Die Doppelmoral von Jeff Bezos: Was macht die Macht mit dem Amazon-Chef?

Veröffentlicht: 05.12.2018 | Geschrieben von: Markus Gärtner | Letzte Aktualisierung: 11.12.2018
Jeff Bezos

Im Grunde ist jede neue Rekordmeldung von Amazon kaum noch ein Augenzucken wert – zu oft fliegen vielstellige Superlativ-Zahlen zu Klicks, Verkäufen, Marktanteilen und Co. an einem vorbei, dass man vom konstanten Aufstieg und dem immensen Wachstum des Unternehmens immer wieder neu fasziniert werden würde. Am Montag gab es wieder Mal die Möglichkeit, kurz innezuhalten und zu begreifen: Amazon war – wenn auch nur kurz – das wertvollste börsennotierte Unternehmen der Welt, kurz vor Microsoft. Die Marktkapitalisierung von Jeff Bezos' Online-Unternehmen beträgt rund 865 Milliarden US-Dollar. 

Ein neuer Rekord, den der illustre Gründer gebrochen hat. Reichster Mensch der Welt war er ja eh schon seit Frühling dieses Jahres. Mit 150 Milliarden US-Dollar ist er reicher als Bill Gates, und einige Experten prognostizieren sogar, dass Bezos der allererste Billionär der Menschheitsgeschichte werden könnte. Bei all dieser Anhäufung von Macht auf verschiedenen Ebenen frage ich mich unweigerlich: Was macht das mit dem Menschen und Chef Jeff Bezos? 

So beeinflusst Macht die Persönlichkeit

„Macht korrumpiert, absolute Macht korrumpiert absolut“, meinte der britische Historiker John Dalberg-Acton. Der britische Philosoph Bertrand Russell sah Macht als eine grundlegende Triebfeder des menschlichen Verhaltens an, jeder Mensch strebt also mehr oder weniger danach. Aus der Psychologie stammt eine Vielzahl von Versuchen und Theorien zu Macht und Persönlichkeit. Das wohl bekannteste Experiment, das auch mehrfach verfilmt wurde, stammt von 1971 aus dem US-amerikanischen Stanford-Gefängnis. Normale Versuchspersonen erhielten nach dem Zufallsprinzip jeweils eine Rolle als Wärter bzw. Gefangener. Das Ergebnis: Manche der Wärter misshandelten nach einiger Zeit die ihnen ausgelieferten Gefangenen. Der Versuch musste abgebrochen werden und ging als Paradebeispiel für den negativen Einfluss von Macht auf den Charakter in die Geschichte ein.
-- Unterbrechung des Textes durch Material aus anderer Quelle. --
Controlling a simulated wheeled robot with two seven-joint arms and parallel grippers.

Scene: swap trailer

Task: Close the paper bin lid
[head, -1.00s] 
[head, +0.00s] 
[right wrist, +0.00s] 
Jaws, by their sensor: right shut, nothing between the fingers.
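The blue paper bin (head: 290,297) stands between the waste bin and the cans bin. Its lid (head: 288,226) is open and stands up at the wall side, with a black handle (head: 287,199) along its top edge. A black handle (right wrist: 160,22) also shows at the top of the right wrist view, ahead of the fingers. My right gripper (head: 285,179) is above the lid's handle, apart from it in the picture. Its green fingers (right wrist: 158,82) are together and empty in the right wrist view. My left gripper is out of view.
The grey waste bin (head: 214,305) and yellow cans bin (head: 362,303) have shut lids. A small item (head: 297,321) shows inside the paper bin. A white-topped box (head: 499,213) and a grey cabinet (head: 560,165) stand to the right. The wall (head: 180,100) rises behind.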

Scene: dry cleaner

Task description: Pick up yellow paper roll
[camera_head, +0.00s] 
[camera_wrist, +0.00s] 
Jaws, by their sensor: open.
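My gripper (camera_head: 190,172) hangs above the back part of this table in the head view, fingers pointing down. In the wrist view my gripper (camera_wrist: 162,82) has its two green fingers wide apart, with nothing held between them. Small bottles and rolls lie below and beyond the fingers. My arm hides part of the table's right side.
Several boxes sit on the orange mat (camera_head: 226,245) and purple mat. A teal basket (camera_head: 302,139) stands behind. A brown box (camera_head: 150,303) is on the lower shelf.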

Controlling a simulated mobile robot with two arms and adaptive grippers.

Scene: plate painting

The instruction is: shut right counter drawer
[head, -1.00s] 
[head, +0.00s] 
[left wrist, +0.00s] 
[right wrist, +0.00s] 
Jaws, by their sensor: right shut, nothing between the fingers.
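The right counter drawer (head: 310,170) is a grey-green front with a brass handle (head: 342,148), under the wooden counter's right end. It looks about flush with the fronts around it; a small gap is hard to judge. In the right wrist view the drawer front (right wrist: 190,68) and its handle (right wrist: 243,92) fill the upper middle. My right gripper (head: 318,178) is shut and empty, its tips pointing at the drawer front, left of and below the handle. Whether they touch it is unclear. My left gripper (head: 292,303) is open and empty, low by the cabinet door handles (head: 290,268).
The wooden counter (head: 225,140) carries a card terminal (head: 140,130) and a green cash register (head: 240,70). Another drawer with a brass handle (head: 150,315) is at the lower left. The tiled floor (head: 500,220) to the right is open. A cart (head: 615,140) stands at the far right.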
Natürlich ist das das drastischste Beispiel. Dennoch haben Psychologen viele bedenkliche Effekte auf die menschliche Persönlichkeit nachgewiesen: So kann es bei einem Machtzuwachs dazu kommen, dass eine Person durch ein solches Allmachtsgefühl weniger Empathie empfindet und etwa andere Menschen schärfer kritisiert. Außerdem kann es mit wachsendem Einfluss dazu kommen, dass der Machtinhaber egoistischer wird und sich mehr Freiheiten herausnimmt. Soziale Normen würden dann weniger beachtet, stattdessen würden die eigenen Bedürfnisse wichtiger. Außerdem sollen Führungspersonen offenbar verstärkt zur Doppelmoral neigen.
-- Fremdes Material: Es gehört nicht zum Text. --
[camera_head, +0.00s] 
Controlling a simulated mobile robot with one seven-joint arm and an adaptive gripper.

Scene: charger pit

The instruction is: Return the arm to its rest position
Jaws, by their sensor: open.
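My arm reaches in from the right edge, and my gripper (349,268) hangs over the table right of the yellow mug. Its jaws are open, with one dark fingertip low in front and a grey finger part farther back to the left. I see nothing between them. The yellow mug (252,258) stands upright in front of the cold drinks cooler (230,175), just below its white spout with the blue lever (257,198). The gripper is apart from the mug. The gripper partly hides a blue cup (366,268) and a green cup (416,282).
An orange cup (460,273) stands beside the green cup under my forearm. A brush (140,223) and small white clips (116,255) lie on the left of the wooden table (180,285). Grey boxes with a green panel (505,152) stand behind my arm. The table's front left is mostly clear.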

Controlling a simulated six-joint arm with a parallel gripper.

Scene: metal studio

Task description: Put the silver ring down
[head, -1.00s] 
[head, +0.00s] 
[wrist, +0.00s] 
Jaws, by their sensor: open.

Die Doppelmoral von Jeff Bezos

Und damit wären wir wieder bei Jeff Bezos. Der Erfolg von Amazon ist natürlich nicht nur auf den sehr guten Geschäftssinn des Milliardärs gebaut, sondern unter anderem auch auf Steuervermeidungen, Lohn-Konflikte bei den Mitarbeitern und problematischen Umgang mit den Händlern. Letzteres führte diese Woche auch zu den Ermittlungen des Bundeskartellamtes. Ein Paradebeispiel für Doppelmoral, nach dem aber zugegebenermaßen auch andere Unternehmen verfahren, sind die jeweiligen Charity-Projekte, bei Amazon heißt es „Smile“. Amazon zahlte 100 Millionen US-Dollar für gute Zwecke. Aber nicht einfach so – natürlich bleibt auch etwas bei Amazon hängen, denn die Voraussetzung für die Spende ist ein Online-Einkauf bei Amazon, von dessen Teil der Online-Gigant dann 0,5 Prozent weitergibt. Besser als nichts, könnte man sagen.
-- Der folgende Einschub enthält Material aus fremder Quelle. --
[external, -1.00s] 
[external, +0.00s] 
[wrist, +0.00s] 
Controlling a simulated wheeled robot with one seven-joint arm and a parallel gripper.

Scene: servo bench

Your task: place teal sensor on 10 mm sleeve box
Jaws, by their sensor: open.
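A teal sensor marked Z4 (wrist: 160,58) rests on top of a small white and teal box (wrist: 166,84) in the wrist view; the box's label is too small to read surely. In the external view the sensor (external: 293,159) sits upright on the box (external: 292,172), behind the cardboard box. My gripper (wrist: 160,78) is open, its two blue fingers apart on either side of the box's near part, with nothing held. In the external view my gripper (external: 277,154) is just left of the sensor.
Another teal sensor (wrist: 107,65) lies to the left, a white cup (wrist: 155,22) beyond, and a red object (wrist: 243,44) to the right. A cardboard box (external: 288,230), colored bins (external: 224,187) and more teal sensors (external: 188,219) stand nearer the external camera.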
Dass die Macht den Menschen verändert – darüber sind sich Psychologen in jedem Fall einig. Manche gehen auch davon aus, dass durch das neue Empfinden einfach nur bereits bestehende Persönlichkeitsmerkmale verstärkt werden. Wie dann der jeweilige Umgang mit Macht aussieht, hängt außerdem noch von weiteren situativen Faktoren ab. Macht kann also korrumpieren – muss aber nicht. Jeff Bezos äußerte sich kürzlich zum „Ende von Amazon“ und sagte, dass Amazon pleitegehen wird. Das könne man nur verhindern, in dem man sich „zwanghaft“ mit seinen Kunden beschäftige. „Wenn wir damit beginnen, uns mit uns selber, statt mit unseren Kunden zu befassen, wird das der Anfang vom Ende sein“, so Bezos. Zählt das als Empathie – oder ist es nicht eher ein weiteres Beispiel für Bezos' Geschäftssinn und Machtstreben?